What is required> Filter the entries below, keeping only lines with the word "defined".

[Robot motion calls]
──────────

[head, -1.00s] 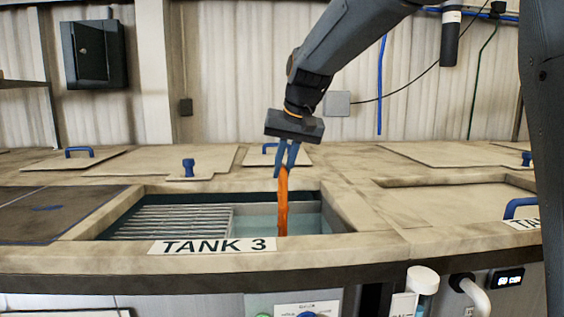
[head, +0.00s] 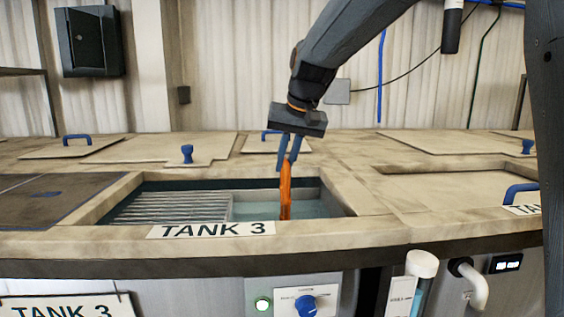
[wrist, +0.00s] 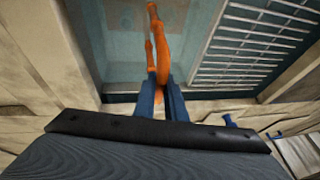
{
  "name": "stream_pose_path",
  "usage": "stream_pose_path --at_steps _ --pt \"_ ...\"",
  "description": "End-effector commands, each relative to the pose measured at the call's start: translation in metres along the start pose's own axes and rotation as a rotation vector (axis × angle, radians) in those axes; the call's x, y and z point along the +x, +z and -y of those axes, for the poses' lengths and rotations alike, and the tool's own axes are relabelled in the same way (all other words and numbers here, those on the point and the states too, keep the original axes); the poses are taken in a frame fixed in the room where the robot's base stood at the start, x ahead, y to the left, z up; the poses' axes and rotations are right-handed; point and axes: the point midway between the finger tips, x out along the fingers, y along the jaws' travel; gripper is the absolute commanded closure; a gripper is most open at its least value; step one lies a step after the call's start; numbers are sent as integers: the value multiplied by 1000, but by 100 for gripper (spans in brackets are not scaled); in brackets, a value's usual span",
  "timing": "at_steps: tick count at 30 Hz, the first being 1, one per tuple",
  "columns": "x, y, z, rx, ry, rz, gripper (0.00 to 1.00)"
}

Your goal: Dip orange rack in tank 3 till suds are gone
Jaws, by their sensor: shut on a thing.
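The orange rack (head: 286,190) shows edge-on in the head view, its top between my fingers and its lower end down in the opening of tank 3 (head: 254,207). My gripper (head: 287,165) is shut on it above the tank. In the wrist view the orange rack (wrist: 160,50) extends away from my gripper (wrist: 161,85) over pale blue liquid. I cannot make out suds on the rack or the liquid.
A slatted metal grate (head: 165,208) fills the left part of the tank opening. A lid with a blue knob (head: 187,153) lies behind it. The TANK 3 label (head: 212,230) is on the front rim.

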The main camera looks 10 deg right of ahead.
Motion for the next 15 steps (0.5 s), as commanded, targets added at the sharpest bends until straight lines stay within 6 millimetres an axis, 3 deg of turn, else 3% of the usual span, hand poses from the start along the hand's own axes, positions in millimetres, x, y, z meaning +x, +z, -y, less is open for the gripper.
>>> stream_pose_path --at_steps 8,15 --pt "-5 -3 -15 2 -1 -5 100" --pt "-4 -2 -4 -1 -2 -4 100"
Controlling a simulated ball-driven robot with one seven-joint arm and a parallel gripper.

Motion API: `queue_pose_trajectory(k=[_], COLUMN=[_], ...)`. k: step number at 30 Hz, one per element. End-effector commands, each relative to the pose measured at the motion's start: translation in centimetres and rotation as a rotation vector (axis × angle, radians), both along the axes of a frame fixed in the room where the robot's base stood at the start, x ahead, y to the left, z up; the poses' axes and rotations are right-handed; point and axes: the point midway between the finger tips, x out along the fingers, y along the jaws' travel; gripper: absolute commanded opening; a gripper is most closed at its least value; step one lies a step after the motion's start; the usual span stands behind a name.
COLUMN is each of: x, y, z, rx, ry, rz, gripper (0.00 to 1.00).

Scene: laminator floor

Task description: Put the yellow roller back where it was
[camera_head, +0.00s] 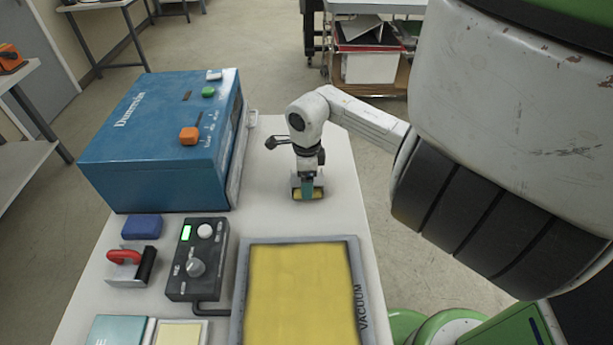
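The yellow roller (308,194) is at the far part of the white table, directly below my gripper (308,183). A teal part, seemingly its handle, stands upright between my fingers, and the yellow shows low down. My gripper points down and appears shut on the handle. The roller is at or very close to the table top; any small gap under it cannot be made out. My gripper and wrist hide its upper part.
A blue machine (160,145) stands left of my gripper. Nearer are a control box (196,262), a blue block (142,227), a red-handled tool (128,266) and a yellow vacuum plate (240,300). The white table (340,190) is bare around the roller.

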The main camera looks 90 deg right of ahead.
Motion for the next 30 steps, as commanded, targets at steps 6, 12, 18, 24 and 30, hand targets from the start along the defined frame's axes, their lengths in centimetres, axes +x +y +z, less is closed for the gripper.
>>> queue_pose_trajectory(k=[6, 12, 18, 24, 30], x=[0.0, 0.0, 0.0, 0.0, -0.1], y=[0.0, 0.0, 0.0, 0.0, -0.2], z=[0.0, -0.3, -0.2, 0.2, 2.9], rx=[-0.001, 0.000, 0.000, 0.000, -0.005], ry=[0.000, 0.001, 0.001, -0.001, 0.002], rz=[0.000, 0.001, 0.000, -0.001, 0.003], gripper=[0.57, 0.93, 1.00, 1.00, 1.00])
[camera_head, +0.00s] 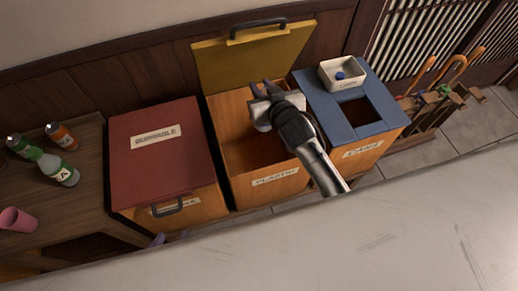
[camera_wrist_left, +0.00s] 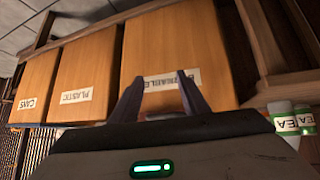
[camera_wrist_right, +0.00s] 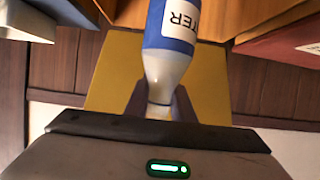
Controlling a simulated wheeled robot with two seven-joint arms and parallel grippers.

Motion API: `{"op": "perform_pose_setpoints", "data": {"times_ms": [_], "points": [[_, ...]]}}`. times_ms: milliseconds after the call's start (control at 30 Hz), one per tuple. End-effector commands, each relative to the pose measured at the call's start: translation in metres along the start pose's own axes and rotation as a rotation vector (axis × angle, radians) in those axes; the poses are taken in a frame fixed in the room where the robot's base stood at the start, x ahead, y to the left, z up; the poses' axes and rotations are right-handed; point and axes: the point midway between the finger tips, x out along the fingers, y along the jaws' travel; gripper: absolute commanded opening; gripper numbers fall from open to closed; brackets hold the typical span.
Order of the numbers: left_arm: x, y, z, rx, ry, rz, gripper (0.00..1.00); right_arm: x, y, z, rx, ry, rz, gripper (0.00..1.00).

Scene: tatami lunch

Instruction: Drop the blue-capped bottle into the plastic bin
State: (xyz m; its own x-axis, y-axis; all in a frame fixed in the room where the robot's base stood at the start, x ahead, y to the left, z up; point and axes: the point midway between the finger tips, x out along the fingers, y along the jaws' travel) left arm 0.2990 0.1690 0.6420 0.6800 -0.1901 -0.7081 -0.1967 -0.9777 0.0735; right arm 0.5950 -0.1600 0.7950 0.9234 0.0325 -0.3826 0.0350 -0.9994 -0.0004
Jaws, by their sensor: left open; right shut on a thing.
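The bottle (camera_wrist_right: 168,65), with a blue and white label, is in my right gripper (camera_wrist_right: 160,98), which is shut on its narrow neck. No cap shows on the visible part of the bottle. In the head view my right gripper (camera_head: 262,89) is over the back of the plastic bin (camera_head: 275,184), and the bottle is hidden there. The bin's yellow lid (camera_head: 255,62) stands open. My left gripper (camera_wrist_left: 159,85) is open and empty, facing the front of the burnable bin (camera_wrist_left: 165,50). Only a fingertip of it shows in the head view (camera_head: 157,240).
The burnable bin's red lid (camera_head: 160,155) is closed. The cans bin (camera_head: 362,152) has a blue top with a square opening. A white tray (camera_head: 343,75) on it holds a blue cap (camera_head: 340,76). Several bottles (camera_head: 58,170) and a pink cup (camera_head: 18,219) are at the left.

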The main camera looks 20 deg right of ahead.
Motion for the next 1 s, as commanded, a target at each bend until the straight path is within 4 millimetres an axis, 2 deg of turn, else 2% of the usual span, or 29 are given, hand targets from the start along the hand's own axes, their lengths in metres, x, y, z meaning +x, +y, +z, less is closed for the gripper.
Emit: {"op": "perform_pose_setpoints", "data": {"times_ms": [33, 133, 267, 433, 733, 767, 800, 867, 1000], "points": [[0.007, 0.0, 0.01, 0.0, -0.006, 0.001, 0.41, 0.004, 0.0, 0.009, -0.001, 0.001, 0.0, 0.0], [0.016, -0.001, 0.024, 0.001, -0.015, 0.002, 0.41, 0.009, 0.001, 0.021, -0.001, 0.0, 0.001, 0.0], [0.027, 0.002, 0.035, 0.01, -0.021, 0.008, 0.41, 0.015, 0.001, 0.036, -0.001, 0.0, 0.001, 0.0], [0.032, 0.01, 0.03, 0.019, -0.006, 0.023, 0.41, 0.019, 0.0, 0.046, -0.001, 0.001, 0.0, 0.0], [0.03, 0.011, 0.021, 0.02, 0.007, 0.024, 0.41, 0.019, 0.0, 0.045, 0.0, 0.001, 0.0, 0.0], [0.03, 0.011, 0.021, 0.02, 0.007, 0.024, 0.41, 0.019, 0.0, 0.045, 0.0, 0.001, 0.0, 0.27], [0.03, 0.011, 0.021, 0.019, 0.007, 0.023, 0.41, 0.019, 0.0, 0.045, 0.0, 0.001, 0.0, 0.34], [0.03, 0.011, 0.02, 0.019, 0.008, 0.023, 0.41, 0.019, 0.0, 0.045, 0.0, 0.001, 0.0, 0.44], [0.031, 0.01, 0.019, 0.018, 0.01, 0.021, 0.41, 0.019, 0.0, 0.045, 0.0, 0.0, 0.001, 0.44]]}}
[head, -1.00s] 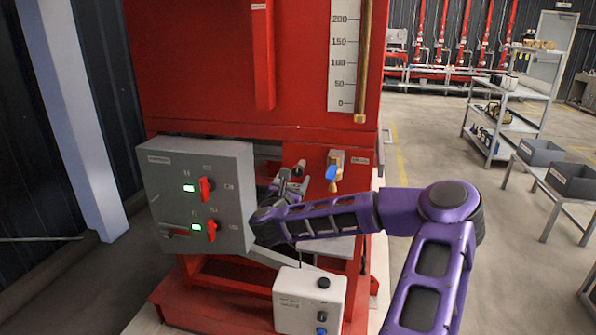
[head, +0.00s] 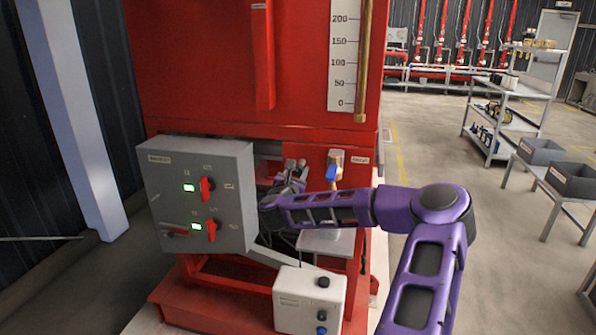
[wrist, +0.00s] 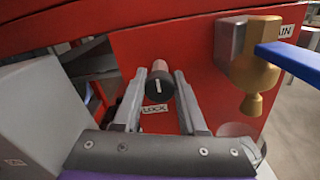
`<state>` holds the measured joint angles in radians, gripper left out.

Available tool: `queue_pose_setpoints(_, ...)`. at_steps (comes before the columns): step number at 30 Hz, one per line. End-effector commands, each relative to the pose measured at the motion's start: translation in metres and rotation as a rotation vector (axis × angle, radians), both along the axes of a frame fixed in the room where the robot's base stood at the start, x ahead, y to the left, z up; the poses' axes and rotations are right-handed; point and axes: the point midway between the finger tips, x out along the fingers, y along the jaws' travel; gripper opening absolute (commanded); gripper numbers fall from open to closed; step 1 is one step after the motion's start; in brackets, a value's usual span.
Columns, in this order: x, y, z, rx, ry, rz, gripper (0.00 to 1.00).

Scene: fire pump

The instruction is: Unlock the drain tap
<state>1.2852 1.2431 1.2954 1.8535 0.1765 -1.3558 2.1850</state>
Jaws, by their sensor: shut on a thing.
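The drain tap (head: 336,160) is a brass fitting with a blue lever on the red panel. In the wrist view the brass tap body (wrist: 254,72) is at the upper right, with its blue lever (wrist: 290,60) pointing right. Left of it, a dark round lock knob (wrist: 160,87) on a pinkish stem sits above a "LOCK" label (wrist: 154,109). My gripper (wrist: 161,84) is shut on this knob, one finger on each side. In the head view my gripper (head: 290,172) is small at the panel, left of the tap, and its grip is hard to make out.
A grey control box (head: 200,195) with red switches stands close left of my gripper. A white box (head: 309,301) with buttons is below my forearm. A brass pipe (head: 363,60) hangs above right. Open floor lies to the right, before shelves (head: 505,110).

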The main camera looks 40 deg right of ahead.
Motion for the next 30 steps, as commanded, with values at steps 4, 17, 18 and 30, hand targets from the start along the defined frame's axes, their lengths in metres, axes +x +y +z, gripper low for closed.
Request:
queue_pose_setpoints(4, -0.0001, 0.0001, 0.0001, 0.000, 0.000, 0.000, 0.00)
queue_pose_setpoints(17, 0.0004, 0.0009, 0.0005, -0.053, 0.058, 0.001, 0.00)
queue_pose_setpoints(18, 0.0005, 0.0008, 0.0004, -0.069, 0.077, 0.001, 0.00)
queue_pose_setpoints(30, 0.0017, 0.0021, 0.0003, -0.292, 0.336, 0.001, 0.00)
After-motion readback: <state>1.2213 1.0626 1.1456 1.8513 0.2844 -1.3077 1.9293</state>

──────────

Solution for this problem>
Motion for the next 30 steps, as commanded, targets at steps 6, 12, 18, 24 and 30, hand targets from the start along the defined frame's axes, their lengths in centimetres, axes +x +y +z, less is closed for the gripper.
Motion for the next 30 steps, as commanded, with values at steps 4, 17, 18 and 30, hand targets from the start along the defined frame's axes, their lengths in metres, axes +x +y +z, gripper low for closed.

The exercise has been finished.